The question of whether you own your own face may not be as clear as you might think. Companies are already buying and selling information worldwide based on facial recognition technology. In January of this year I proposed that the United States adopt a constitutional amendment which would give each person ownership of his or her information including facial likenesses and any other biometric data. Now, some U.S. senators think that those gathering your likeness into their databases should have your permission first to do so.

Those senators are not alone. In September Portland, Oregon passed a sweeping ban on facial recognition technology for both government and businesses. San Francisco, Boston and Oakland have passed bans as well, but only for governmental agencies.

Those supporting such bans have cited racial and gender biases built into the algorithms controlling the technology as a central reason for the ban. Beyond this, a California legislator who led the fight to ban such technology for use in conjunction with police body cameras—including passing recordings through facial recognition software later—found out something even more disturbing. The technology which depends on a variety of algorithms is woefully inaccurate. The legislator and 25 of his colleagues were misidentified as persons listed in a law enforcement database as having criminal records.
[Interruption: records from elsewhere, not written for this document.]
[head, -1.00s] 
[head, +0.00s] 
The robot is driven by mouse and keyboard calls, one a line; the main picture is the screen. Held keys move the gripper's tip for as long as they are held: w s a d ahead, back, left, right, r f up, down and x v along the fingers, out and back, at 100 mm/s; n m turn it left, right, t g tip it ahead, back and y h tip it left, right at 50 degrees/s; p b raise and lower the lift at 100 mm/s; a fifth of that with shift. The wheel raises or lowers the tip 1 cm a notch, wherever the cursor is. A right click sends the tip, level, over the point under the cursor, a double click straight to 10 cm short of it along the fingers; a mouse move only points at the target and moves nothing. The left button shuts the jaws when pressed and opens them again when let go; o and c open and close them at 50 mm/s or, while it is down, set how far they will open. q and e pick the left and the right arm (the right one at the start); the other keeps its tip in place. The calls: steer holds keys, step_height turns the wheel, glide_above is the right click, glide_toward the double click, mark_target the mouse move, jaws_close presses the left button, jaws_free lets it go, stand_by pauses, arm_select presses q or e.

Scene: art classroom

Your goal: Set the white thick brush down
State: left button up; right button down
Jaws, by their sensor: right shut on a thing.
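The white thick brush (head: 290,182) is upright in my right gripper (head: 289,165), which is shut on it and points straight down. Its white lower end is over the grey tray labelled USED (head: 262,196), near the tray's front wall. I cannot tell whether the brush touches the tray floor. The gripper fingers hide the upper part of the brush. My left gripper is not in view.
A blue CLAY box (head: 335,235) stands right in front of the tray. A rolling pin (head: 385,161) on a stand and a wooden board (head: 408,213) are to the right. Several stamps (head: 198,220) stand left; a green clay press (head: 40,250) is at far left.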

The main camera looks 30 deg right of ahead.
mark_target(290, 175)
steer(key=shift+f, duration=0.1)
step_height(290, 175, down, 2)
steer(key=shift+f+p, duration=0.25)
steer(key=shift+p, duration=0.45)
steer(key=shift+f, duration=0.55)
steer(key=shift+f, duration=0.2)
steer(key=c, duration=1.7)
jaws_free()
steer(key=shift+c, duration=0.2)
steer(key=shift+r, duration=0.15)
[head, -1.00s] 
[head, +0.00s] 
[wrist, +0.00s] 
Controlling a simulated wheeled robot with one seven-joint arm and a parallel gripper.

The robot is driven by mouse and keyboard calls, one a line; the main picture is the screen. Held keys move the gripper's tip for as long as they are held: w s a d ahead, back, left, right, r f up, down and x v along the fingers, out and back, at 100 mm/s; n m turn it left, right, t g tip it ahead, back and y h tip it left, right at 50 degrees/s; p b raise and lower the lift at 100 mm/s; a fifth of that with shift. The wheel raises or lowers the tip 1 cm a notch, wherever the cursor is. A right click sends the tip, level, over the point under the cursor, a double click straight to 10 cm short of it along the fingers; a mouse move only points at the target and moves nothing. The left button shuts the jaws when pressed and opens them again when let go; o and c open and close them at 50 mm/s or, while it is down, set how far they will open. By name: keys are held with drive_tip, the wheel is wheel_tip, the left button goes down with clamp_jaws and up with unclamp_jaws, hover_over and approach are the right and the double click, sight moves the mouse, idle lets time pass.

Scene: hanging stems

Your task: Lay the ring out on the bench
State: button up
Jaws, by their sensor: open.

That suggests another question: Would it be okay to deploy facial recognition technology everywhere governments and companies would like to if that technology were, say, 99.9 percent accurate?

There are those who would say, “If you aren’t doing anything wrong, then you don’t have anything to worry about.” There are three problems with this statement. First, there are so many laws—traffic laws, sanitation laws such as laws against spitting in public, seatbelt laws, ordinances about conduct in public places including parks—that all of us are bound to violate some law at some time everyday.